¡Es una solemne página de la historia de Israel! En otro tiempo Jehová había escogido para sí una morada en medio de su pueblo (Deuteronomio 12:5). Había venido a ocuparla en gracia para felicidad de los suyos, pero ellos eran responsables de mantener en ella la santidad que conviene a su casa (Salmo 93:5). Mas en ese santo templo –como suprema provocación– se habían dado cita las peores abominaciones. Sí, Israel había hecho todo lo necesario para alejar a Jehová de su santuario (cap. 8:6). Por eso ¡ahora Dios se va!, pero véase con qué conmovedora lentitud lo hace, por etapas, para hacernos sentir toda la tristeza que le produce esa partida y como para decirle a Israel: ¿No me retendrás?
En primer lugar, la gloria se queda en el umbral del santuario (v. 4; cap. 9:3). Luego se eleva y se detiene todavía en la puerta oriental de la casa de Jehová, como si no pudiese decidirse a dejarla (v. 19).

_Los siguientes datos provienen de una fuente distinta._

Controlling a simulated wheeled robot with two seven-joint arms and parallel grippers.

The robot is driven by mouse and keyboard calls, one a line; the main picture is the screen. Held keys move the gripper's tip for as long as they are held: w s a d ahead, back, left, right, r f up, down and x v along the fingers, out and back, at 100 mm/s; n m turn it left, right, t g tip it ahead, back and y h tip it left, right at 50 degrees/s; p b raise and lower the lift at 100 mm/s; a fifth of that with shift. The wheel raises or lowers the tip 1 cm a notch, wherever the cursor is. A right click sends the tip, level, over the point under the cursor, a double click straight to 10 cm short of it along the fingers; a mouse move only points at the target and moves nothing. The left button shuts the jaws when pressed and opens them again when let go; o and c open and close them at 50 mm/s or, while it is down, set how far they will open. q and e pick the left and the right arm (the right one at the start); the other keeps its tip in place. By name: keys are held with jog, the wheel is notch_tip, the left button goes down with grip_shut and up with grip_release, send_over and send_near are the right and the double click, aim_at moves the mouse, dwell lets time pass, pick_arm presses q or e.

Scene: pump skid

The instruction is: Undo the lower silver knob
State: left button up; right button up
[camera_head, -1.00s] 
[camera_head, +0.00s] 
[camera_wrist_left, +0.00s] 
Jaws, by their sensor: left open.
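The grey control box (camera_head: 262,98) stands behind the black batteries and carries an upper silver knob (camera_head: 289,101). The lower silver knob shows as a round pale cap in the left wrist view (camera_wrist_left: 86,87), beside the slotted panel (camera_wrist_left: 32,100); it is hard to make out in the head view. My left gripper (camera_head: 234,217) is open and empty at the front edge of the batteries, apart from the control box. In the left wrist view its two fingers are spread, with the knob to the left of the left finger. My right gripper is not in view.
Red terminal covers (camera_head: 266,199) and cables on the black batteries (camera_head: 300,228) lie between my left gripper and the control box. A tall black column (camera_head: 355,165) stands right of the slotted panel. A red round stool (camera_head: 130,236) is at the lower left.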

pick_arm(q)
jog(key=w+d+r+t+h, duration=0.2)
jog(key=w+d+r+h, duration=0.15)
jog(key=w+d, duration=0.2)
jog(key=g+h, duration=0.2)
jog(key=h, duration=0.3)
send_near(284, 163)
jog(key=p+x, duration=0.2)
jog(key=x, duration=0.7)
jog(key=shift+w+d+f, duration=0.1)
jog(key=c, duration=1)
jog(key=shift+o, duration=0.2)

Creyentes, no olvidemos que somos el templo de Dios y que su Espíritu habita en nosotros (1 Corintios 3:16-17). Si ese templo (nuestro corazón) llega a estar lleno de ídolos, el Espíritu, entristecido, no obrará más, la comunión con Dios se interrumpirá. Él es un “Dios celoso” que no puede soportar que se le quiera hacer compartir nuestro afecto (2 Corintios 6:15).
Forma parte del comentario bíblico "Cada Día las Escrituras"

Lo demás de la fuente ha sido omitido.